**TASK INSTRUCTIONS**
Copy, from the entries below, each line where the word "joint" can be found.
^^^^^^^^
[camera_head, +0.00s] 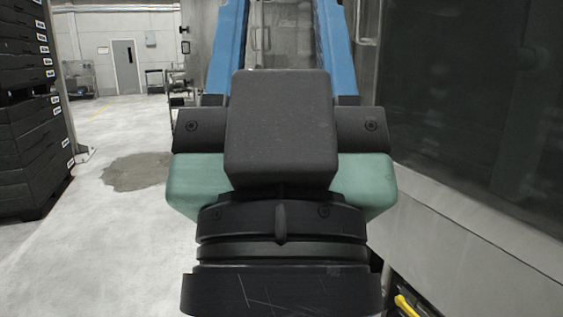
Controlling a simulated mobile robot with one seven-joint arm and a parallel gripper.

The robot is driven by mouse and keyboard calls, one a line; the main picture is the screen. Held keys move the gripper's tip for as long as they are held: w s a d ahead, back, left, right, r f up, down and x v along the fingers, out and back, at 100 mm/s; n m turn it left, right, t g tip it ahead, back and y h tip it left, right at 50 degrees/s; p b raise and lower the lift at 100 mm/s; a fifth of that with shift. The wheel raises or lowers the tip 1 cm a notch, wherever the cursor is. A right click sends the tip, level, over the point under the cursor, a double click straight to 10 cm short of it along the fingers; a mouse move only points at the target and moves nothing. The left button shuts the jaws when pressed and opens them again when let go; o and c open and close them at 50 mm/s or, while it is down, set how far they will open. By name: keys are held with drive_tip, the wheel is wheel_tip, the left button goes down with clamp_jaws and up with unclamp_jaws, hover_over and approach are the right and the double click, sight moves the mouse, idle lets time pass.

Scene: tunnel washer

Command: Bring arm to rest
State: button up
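My arm (280,130) fills the middle of the head view, with a black block, dark side pieces with bolts, green parts on both sides and black rings below. It is in line with the middle of the picture. Two blue strips (228,45) rise beyond it on the left and right, and run out of the top of the picture. I cannot tell whether they belong to my gripper or to the machine behind. No fingertips show clearly, and I see no object held.
Black stacked crates (30,120) stand at the left edge. A large grey machine panel (480,110) with a pale ledge is close on the right. A yellow item (407,306) lies low under the ledge. Pale floor with a dark wet patch (137,171) is open at left.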

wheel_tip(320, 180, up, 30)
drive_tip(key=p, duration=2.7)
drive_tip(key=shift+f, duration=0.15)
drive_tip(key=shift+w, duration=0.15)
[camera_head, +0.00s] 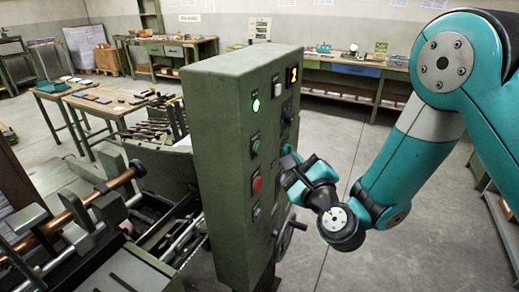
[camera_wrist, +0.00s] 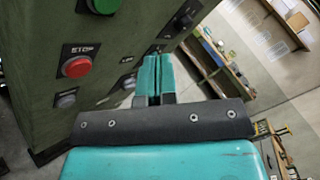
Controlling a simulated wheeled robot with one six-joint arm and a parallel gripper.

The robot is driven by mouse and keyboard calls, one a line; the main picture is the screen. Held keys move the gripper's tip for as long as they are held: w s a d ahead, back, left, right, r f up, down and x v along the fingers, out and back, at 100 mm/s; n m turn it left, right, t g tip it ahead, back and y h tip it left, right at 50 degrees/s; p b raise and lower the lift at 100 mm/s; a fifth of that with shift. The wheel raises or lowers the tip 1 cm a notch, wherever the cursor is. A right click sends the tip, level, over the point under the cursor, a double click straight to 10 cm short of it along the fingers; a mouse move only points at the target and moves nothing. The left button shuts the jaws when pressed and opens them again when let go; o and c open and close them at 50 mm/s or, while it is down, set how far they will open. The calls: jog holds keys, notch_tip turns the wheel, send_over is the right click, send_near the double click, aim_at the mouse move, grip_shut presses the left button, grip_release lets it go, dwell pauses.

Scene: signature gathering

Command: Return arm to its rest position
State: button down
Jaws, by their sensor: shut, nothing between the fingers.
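My gripper (camera_head: 289,158) is at the end of my teal arm, which reaches in from the right in the head view. Its teal fingers (camera_wrist: 153,78) are together with nothing between them in the wrist view. The fingertips are close to the button face of a tall green control cabinet (camera_head: 215,150). I cannot tell whether they touch it. A red button marked STOP (camera_wrist: 76,66) shows left of the fingers in the wrist view; the red button also shows in the head view (camera_head: 257,184). A green button (camera_head: 255,147) is above it.
A lit round lamp (camera_head: 256,105) and a yellow display (camera_head: 294,75) are on the cabinet. A handwheel (camera_head: 290,236) sticks out below my gripper. A machine with rods (camera_head: 85,215) fills the lower left. Workbenches (camera_head: 355,70) line the back. Open floor (camera_head: 335,125) lies behind my arm.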

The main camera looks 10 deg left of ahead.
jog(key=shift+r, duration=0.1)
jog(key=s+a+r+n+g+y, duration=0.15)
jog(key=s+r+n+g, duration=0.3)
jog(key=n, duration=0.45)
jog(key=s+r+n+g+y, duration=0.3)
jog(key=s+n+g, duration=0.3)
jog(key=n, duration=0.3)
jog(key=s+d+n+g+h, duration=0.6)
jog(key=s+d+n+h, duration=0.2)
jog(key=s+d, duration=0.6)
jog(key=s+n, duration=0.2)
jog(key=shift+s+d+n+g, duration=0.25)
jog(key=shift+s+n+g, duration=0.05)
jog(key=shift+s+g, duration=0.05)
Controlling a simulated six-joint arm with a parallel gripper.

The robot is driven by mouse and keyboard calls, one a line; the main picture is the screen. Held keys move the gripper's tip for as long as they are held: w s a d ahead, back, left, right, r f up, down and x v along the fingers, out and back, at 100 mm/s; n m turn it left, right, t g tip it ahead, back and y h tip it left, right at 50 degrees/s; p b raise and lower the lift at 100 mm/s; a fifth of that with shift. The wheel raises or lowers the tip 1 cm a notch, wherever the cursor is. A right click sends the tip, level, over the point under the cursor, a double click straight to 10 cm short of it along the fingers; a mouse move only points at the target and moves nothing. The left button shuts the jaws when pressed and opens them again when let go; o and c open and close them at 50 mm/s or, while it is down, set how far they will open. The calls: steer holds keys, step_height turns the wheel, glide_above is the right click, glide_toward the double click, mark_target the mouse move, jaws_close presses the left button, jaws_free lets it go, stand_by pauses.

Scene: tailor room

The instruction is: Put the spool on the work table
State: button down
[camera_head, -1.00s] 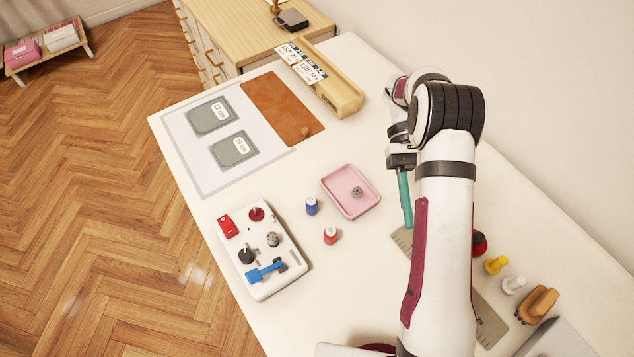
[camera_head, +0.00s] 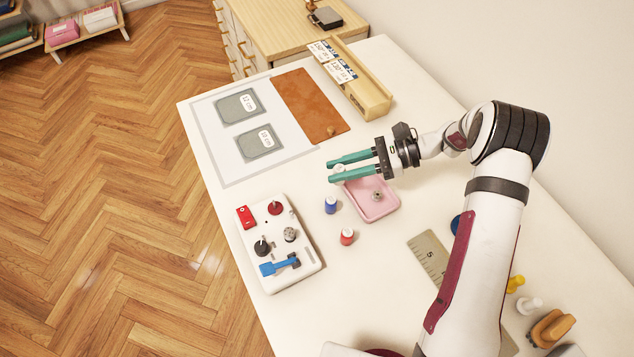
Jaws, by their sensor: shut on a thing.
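My gripper (camera_head: 332,172) is above the work table (camera_head: 350,300), near the upper left of the pink tray. Its two teal fingers point left and are shut on a small pale spool (camera_head: 340,169), which is mostly hidden between them. A blue spool (camera_head: 331,205) and a red spool (camera_head: 347,237) stand upright on the table just below the gripper in the picture. A yellow spool (camera_head: 515,284) and a white spool (camera_head: 530,305) are at the lower right beside my arm.
The pink tray (camera_head: 385,208) holds a small metal part (camera_head: 377,195). A white board with knobs (camera_head: 290,278) lies left of the red spool. A mat with two grey labelled pads (camera_head: 205,140), a brown leather sheet (camera_head: 308,105) and a wooden box (camera_head: 365,95) lie behind. A ruler (camera_head: 428,255) lies right.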

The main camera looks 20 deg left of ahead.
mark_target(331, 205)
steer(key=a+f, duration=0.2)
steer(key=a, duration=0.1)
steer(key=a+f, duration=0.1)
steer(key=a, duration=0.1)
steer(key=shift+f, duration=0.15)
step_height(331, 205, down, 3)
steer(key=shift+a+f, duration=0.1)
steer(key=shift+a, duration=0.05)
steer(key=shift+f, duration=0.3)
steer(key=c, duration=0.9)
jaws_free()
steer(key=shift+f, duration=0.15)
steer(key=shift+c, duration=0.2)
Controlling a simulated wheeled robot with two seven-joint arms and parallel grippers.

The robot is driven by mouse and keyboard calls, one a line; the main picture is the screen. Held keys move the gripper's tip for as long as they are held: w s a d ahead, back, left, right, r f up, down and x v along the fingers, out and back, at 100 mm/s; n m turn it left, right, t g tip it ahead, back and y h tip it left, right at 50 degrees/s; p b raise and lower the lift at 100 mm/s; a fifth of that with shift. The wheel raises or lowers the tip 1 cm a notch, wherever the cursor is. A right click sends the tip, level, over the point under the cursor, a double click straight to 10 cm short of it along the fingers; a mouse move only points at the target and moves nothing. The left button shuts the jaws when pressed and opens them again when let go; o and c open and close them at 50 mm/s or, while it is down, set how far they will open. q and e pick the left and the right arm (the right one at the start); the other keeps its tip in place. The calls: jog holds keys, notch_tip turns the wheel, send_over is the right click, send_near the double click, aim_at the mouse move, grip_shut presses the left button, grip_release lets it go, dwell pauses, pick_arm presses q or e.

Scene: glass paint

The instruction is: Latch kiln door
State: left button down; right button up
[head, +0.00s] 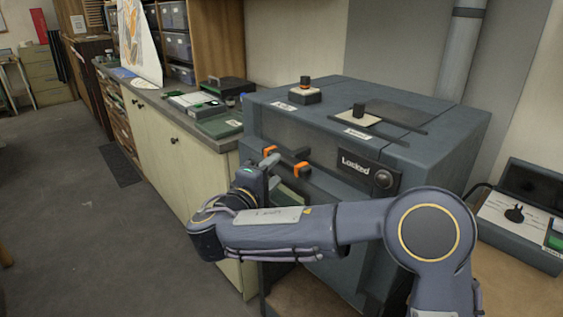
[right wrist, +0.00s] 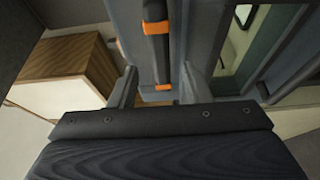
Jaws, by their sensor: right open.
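The kiln (head: 330,120) is a large blue-grey box at the centre right of the head view. Its front carries a dark plate reading "Locked" (head: 352,165) with a round dark knob (head: 384,180). A dark handle bar with orange bands (head: 287,158) is on its front left. My right gripper (head: 270,165) is at this handle, partly hidden by its own wrist. In the right wrist view, the handle bar (right wrist: 157,45) stands between and beyond the two spread fingers, apart from both. My arm covers much of the kiln front, so I cannot tell whether the door is fully shut.
A long counter (head: 180,110) with trays runs along the left of the kiln. Two small dark-knobbed items (head: 305,92) (head: 358,112) are on the kiln top. A dark open case (head: 520,225) stands at the right. The floor (head: 90,220) at the left is clear.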

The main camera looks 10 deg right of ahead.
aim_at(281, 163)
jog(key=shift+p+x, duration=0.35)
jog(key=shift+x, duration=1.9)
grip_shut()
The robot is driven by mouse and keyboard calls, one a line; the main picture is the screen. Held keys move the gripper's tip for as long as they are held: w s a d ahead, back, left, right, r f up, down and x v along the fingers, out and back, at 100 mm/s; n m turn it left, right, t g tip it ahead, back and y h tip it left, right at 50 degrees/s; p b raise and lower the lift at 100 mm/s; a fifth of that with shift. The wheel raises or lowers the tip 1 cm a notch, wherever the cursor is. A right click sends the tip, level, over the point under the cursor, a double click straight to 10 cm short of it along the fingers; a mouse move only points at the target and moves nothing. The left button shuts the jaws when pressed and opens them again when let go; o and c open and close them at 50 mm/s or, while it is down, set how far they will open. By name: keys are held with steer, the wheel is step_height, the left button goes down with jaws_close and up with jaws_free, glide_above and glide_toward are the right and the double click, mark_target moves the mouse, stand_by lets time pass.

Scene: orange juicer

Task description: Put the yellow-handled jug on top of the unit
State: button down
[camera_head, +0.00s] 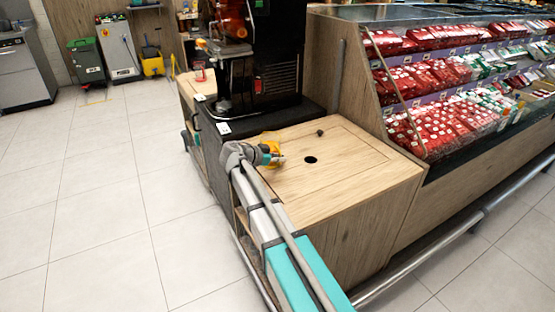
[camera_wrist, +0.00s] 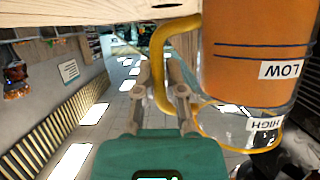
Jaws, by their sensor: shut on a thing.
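The yellow-handled jug (camera_wrist: 255,60) fills the right of the wrist view, holding orange juice, with upside-down LOW and HIGH labels. My gripper (camera_wrist: 158,75) is shut on its yellow handle (camera_wrist: 160,60). The wrist picture is inverted, so the jug is roughly upright. In the head view, my gripper (camera_head: 260,154) and the partly hidden jug (camera_head: 271,147) are at the left edge of the wooden unit top (camera_head: 325,180). The jug's base is close to that top; I cannot tell whether it touches.
The unit top has a round dark hole (camera_head: 310,160) and a small dark object (camera_head: 320,132) near its back. The black juicer machine (camera_head: 270,70) stands behind. A display case (camera_head: 450,90) with red packs adjoins on the right. Most of the wooden top is clear.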

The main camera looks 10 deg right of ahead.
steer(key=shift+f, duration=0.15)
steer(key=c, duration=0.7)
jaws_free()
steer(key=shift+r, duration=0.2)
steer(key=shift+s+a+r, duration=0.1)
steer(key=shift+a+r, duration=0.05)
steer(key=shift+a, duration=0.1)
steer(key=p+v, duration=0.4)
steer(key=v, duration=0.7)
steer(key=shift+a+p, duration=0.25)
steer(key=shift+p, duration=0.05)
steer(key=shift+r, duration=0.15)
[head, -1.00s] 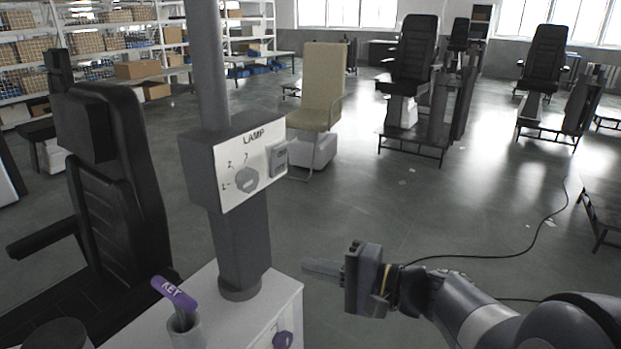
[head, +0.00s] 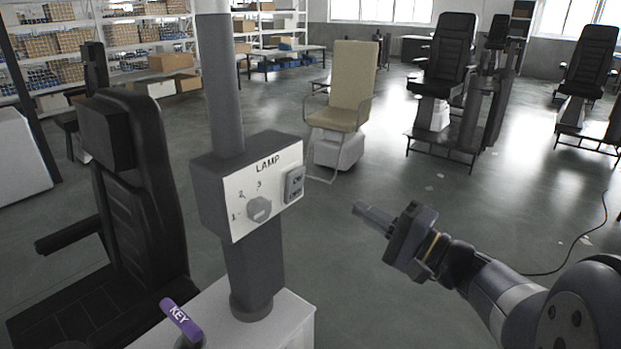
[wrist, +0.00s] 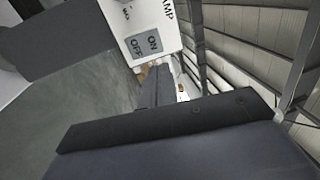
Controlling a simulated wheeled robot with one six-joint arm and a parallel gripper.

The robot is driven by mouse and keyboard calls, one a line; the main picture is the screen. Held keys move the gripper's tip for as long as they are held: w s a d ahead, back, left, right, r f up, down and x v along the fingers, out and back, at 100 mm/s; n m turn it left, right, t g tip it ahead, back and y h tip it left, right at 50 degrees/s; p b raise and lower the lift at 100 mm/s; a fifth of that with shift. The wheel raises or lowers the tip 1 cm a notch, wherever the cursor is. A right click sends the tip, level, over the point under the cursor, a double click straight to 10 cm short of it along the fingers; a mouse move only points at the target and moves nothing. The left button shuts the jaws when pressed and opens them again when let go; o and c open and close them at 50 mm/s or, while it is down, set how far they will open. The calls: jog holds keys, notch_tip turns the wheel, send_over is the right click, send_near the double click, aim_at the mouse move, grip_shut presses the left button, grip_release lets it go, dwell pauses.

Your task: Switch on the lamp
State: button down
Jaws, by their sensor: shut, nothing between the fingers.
^^^^^^^^
**ANSWER TO THIS EXERCISE**
Controlling a simulated mobile robot with one seven-joint arm and a parallel gripper.
Controlling a simulated wheeled robot with one six-joint arm and a parallel gripper.
Controlling a simulated six-joint arm with a parallel gripper.
Controlling a simulated wheeled robot with two seven-joint arms and parallel grippers.
Controlling a simulated wheeled robot with one six-joint arm and a parallel gripper.

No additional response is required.